Unlike conventional transistors, this device operates in a high Equivalent Oxide Thickness (EOT) regime, where the electric field is localized at the bottom layers of the α-In2Se3 film. This allows for the simultaneous manipulation of ferroelectric bound charges and the redistribution of mobile carriers within the α-In2Se3 channel, resulting in distinct conductance states that can be programmed and stored.
To build the new transistor, the team fabricated a van der Waals heterostructure by exfoliating ultra-thin flakes of hexagonal boron nitride (hBN) and α-In2Se3 from bulk crystals. These flakes, just a few atoms thick, were then transferred onto pre-patterned titanium/gold (Ti/Au) split-gates on a silicon substrate. The researchers characterized the fabricated samples using micro-Raman spectroscopy to confirm the material’s phase and piezoresponse force microscopy (PFM) to verify its ferroelectric switching capabilities.
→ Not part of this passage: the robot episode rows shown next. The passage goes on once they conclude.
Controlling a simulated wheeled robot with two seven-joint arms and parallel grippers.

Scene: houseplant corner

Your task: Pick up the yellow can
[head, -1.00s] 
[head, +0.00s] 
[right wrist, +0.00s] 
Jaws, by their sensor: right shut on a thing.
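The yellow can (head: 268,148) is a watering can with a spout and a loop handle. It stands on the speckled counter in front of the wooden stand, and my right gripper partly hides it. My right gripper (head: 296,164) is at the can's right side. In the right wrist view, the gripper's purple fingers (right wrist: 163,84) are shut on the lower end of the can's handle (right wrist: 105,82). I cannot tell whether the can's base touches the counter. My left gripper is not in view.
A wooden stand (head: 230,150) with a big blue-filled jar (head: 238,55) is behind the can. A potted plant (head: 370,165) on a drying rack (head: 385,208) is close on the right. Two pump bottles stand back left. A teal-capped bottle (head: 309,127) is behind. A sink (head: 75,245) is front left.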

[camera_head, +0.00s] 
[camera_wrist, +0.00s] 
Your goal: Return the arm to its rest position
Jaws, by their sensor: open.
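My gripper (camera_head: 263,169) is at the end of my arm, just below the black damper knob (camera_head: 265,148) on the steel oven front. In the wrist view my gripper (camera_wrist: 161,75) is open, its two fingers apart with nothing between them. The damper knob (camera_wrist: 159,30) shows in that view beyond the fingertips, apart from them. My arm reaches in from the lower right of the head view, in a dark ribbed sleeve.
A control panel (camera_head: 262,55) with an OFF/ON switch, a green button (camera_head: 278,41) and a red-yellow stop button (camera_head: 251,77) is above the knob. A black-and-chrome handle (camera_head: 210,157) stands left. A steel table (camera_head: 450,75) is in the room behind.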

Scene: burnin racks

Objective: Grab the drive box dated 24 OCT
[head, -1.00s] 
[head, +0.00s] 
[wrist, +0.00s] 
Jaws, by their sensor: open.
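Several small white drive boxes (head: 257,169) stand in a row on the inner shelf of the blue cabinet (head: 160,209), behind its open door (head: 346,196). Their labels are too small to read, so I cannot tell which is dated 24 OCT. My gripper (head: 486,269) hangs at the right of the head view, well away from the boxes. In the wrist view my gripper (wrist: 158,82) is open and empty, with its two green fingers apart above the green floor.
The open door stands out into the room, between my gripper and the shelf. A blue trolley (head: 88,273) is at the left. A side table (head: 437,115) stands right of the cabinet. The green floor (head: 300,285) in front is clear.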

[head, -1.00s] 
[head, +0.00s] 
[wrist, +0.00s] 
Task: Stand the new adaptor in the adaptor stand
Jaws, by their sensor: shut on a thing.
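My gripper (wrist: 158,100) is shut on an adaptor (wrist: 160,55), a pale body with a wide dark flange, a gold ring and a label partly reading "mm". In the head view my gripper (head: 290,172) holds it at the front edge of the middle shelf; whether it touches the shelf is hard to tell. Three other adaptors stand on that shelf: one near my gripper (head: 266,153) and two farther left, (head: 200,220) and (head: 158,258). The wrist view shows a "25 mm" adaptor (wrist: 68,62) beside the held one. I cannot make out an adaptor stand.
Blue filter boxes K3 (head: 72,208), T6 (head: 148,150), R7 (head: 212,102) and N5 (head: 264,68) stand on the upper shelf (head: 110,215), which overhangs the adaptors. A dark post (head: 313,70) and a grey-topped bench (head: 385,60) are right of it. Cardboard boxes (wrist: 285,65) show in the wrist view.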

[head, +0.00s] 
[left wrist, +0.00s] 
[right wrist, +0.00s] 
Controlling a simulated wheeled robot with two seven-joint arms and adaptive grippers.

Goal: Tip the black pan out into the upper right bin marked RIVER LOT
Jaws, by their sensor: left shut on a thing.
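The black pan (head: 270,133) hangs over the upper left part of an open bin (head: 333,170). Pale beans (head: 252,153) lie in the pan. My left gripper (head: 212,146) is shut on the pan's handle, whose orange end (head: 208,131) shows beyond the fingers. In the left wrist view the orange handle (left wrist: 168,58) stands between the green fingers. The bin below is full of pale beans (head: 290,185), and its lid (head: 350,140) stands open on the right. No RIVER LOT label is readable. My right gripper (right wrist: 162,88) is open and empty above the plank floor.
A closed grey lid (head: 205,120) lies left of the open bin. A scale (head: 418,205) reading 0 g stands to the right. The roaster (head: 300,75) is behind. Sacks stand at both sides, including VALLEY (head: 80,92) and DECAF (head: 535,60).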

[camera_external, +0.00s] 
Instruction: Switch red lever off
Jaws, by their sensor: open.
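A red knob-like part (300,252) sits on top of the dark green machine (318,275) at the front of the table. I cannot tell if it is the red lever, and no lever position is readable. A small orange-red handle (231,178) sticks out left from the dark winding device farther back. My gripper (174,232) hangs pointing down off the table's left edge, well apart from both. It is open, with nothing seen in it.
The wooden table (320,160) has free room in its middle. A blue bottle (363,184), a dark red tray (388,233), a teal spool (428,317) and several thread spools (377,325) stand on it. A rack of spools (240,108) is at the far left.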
“We decided to use α-In2Se3 because it combines semiconductivity and ferroelectricity, allowing at the same time to compute and store information,” explained Jean-François Dayen, leading author of the study. “We have seen that these unique properties allow for developing reconfigurable devices, a sort of multifunctional Swiss Army knife for information processing, together with presenting original remanency properties suitable for zero-trust security environments.”
A new solution for “Zero-Trust” environments
The device is designed to address the paradigm of Zero-Trust (ZT) security architectures. In a Zero-Trust environment, no user or device is implicitly trusted, and access to resources must be continuously verified. That is why the researchers focused on minimizing the “persistence” of sensitive information, exploiting the short retention time of ferroelectric states.
In this FeS-FET, sensitive data, such as a security key, is stored in the ferroelectric polarization of the channel, a state that is only temporary and that can be flipped by an external applied voltage. In the tests, the device showed a “balanced” retention time of approximately 102 seconds, after which the information disappeared. This “self-erasing” feature ensures that the window of time in which data could be accessed by an attacker is small, providing a defense against attacks.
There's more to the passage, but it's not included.